French tourism bodies are being coached by specialised agencies about their presence on social media – and how critical and effective it is for interacting with Chinese users.
“On these platforms [such as Sina Weibo, WeChat and Baidu], users post comments and send you messages. You can easily create a relationship with your consumers,” Verot says.
“The content published by KOLs generally has eight times more engagement than that posted by the brands on their own social networks,” says Caroline Paul, the Paris-based founder of digital tourism marketing agency Talents & China Travel.
Increasing numbers of small tourism offices and sites are now integrating Chinese social media networks into their strategy.
Culturespaces, the biggest private operator of monuments and museums in France, is reporting phenomenal success in attracting Chinese visitors to sites such as the Amphitheatre of Nîme and Villa Ephrussi de Rothschild on the French Riviera since it launched on Chinese social channels.

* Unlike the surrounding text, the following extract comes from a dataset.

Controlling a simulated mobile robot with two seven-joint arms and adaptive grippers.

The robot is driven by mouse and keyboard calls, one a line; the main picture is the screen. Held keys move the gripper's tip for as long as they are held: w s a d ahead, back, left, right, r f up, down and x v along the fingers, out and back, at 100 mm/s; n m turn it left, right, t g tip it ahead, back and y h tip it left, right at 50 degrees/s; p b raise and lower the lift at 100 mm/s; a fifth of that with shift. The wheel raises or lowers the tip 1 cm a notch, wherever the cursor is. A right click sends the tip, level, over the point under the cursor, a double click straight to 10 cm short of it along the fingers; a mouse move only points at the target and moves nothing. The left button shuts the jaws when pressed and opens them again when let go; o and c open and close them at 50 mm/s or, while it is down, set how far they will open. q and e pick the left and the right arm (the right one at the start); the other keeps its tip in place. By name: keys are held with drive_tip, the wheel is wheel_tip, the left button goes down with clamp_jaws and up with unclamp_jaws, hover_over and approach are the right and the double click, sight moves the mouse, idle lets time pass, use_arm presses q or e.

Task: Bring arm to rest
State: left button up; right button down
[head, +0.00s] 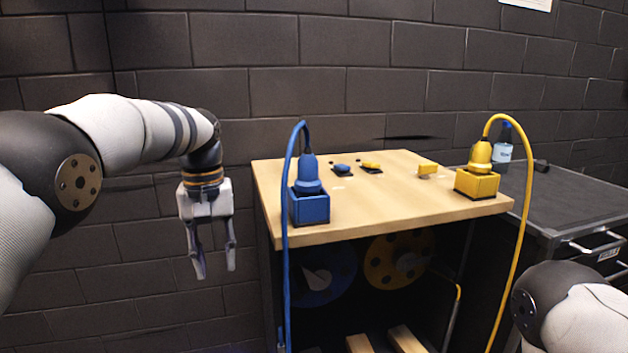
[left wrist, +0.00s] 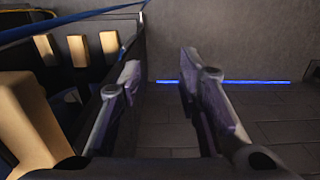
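My left arm comes in from the left in the head view, and its gripper (head: 213,262) hangs pointing down, left of the wooden table (head: 400,212) and apart from it. Its two fingers are spread with nothing between them; the left wrist view also shows the open fingers (left wrist: 160,95) above the dark floor. My right arm shows only as a link at the lower right of the head view; its gripper is out of the frame.
On the table stand a blue box (head: 309,207) and a yellow box (head: 477,184), each with a plug and cable. Blue (head: 342,169) and yellow (head: 371,165) buttons lie near the back. A dark cabinet (head: 565,205) with a bottle (head: 503,150) stands right. Floor left of the table looks clear.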

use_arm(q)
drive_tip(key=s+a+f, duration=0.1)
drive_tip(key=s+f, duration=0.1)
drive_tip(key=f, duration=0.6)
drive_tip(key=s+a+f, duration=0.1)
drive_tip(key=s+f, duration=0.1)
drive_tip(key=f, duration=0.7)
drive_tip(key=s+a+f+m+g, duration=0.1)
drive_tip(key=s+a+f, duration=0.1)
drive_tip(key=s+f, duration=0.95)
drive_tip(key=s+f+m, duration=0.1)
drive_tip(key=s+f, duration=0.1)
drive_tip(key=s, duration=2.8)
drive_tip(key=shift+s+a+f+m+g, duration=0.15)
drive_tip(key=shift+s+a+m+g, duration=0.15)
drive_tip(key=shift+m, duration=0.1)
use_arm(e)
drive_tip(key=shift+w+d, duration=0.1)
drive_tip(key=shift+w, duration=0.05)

“Our operation seduction of the Chinese public got under way in 2016 and started out with visits to China, and workshops targeting hundreds of Chinese tourism professionals, bloggers and journalists,” sales manager Sophie Etcheverry says.
The KOLS – harnessing the new technologies – have helped them pass what she calls the “great wall of the language” in communicating with Chinese.
“As part of Fashion Week, for example, we organised the Chinese social media influencer Xiaoyan Shi to visit for a photo shoot at our sites. She took pictures and that allowed us to gain visibility in those circles,” Etcheverry says.
As “Operation Seduction” of the Chinese becomes a mantra in France, and diversity in the country’s tourism offerings an imperative, it would seem the star travel bloggers also need some new, female company.
Perhaps Lei La, with 4.8 million followers on Sina Weibo, is helping to shape a new generation of young women travellers with the tagline: “In-depth travels by an independent female – do not follow fashion to explore the destination.”
“Bet on new blood … In this ever-changing environment, taking risks can also pay off,” Paul says.